No Brasil, a área da programação de TV é cenário desta negociação. Conforme
Lima, os principais grupos brasileiros de TV aberta e paga têm parcerias e joint ventures com
os maiores conglomerados mundiais de entretenimento para o preenchimento de sua
programação. Porém, o autor destaca que as empresas de mídia nacionais não mudaram de
“mãos”:
A despeito da emergência de novos global players e do padrão universal de
concentração da propriedade, sobrevivem no Brasil a velha estrutura da
propriedade familiar, o renovado vínculo com as elites políticas locais e/ou
regionais e crescente presença das igrejas no setor de comunicações. Além
disso, fortalece-se e se consolida a presença hegemônica de um grupo
nacional no sistema brasileiro de comunicações: as organizações Globo
(LIMA, 2001, p.111-112).
42
A produção simbólica, acompanhada pelo comércio, onde a informação é
considerada essencialmente uma mercadoria, gira em torno da perspectiva comercial: “vende-
se informação com o objetivo de obter lucros” (RAMONET, 2004, p.247). A transmissão da
informação se acelerou e se tornou, aparentemente, gratuita. Ainda segundo Ramonet (2004,
p.248) a informação na realidade é paga pela publicidade: “antes podíamos dizer que uma
empresa jornalística vendia informação aos cidadãos. Hoje uma empresa midiática vende
consumidores a seus anunciantes”.
As mesmas características retóricas são percebidas no discurso das grandes
empresas midiáticas. Discurso rápido, artigos e frases curtas, títulos de impacto, muita
simplicidade para que todos possam entender e um certo grau de espetacularização, para
utilizar o lado emotivo do consumidor/receptor. Ramonet (2004) acredita que o discurso é
infantilizante, pois exatamente assim se fala às crianças: brevemente, com simplicidade e de
maneira emocional.
Junto da concentração de propriedade, caminha outro aspecto central para este
trabalho. A mídia constrói a realidade por meio da representação que faz da vida humana.

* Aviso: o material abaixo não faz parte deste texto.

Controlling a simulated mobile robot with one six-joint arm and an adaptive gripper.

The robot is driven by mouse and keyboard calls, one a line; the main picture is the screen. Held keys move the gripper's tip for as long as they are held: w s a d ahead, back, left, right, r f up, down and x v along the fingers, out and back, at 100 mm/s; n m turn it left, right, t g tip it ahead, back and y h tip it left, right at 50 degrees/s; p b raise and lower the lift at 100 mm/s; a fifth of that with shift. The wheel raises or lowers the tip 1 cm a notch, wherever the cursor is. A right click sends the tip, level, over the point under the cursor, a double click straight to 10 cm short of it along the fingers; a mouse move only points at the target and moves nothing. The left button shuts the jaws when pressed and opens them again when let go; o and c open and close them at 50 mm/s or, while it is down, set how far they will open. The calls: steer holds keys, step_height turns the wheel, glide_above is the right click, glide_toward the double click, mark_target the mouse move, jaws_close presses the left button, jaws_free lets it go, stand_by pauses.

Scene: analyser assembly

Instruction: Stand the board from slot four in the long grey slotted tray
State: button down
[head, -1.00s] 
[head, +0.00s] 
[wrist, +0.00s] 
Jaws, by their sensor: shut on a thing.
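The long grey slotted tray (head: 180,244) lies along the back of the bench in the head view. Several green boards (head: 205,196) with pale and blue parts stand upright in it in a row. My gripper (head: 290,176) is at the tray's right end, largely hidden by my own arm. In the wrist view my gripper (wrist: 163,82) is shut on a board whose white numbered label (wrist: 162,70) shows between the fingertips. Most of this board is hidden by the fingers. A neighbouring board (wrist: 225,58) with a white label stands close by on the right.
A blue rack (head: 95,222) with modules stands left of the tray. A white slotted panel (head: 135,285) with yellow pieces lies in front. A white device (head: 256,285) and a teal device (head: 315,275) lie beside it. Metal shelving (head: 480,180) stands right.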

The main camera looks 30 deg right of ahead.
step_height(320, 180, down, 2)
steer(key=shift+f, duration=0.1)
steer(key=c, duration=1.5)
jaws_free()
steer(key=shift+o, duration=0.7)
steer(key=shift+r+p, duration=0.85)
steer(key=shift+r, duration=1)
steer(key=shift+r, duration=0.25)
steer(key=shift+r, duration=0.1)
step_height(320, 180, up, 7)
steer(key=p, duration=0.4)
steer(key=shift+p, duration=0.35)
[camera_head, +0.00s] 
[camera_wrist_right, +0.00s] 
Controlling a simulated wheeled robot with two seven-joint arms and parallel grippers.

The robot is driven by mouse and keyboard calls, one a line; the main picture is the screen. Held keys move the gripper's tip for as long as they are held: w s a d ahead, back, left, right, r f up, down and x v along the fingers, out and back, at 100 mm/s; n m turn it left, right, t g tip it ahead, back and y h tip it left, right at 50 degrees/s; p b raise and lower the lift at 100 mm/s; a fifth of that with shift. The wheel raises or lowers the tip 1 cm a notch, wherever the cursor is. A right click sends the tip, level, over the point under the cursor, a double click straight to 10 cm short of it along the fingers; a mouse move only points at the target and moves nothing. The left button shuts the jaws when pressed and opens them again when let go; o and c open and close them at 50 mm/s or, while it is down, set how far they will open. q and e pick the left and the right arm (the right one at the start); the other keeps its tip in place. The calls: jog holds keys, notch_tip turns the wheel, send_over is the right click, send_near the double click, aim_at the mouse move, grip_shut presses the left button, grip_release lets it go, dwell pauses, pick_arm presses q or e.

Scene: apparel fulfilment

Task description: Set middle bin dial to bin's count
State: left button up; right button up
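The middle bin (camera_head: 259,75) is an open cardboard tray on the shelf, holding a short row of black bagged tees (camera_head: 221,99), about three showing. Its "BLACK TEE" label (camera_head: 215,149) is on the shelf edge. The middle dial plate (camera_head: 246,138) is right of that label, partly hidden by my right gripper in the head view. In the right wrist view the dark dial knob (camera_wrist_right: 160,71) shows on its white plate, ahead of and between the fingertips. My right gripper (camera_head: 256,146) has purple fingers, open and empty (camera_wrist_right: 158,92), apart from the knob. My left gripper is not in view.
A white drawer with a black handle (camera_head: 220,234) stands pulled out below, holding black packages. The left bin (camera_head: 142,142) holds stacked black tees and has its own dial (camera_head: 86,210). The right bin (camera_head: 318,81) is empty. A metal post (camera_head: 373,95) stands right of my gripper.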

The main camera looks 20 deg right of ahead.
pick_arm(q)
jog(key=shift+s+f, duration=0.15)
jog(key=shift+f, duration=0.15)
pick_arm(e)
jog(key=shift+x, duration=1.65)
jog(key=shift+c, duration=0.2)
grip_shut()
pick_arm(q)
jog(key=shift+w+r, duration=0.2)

Lima (2001) defende que a maioria das sociedades contemporâneas depende da mídia, mais
do que da família, da escola, das igrejas, dos sindicatos, dos partidos etc, para a construção do
conhecimento público que possibilita a tomada cotidiana de decisões. Por isso, dar
importância apenas à transmissão de informações torna míope o estudo da mídia, já que ela
constrói significados. A concentração da propriedade e do controle das comunicações é uma
questão que ultrapassa a dimensão econômica, chegando à simbólica.
Todas as estratégias retóricas usadas pela mídia fazem com que ela faça parte da
vida humana e Thompson (1995, apud Gohn, 2000) também colabora para a construção deste
argumento. O autor defende que, nos dias de hoje, grande parte das pessoas obtém o
43
conhecimento dos fatos que acontecem além de seu meio social imediato por meio da
recepção das formas simbólicas vindas da mídia.
Contudo, o espaço de influência midiática não está delimitado apenas entre as
relações intra, interpessoais e grupais. A partir dos anos 90, é possível perceber que o papel da
mídia e sua importância nas relações sócio-político-econômicas tomaram outras proporções.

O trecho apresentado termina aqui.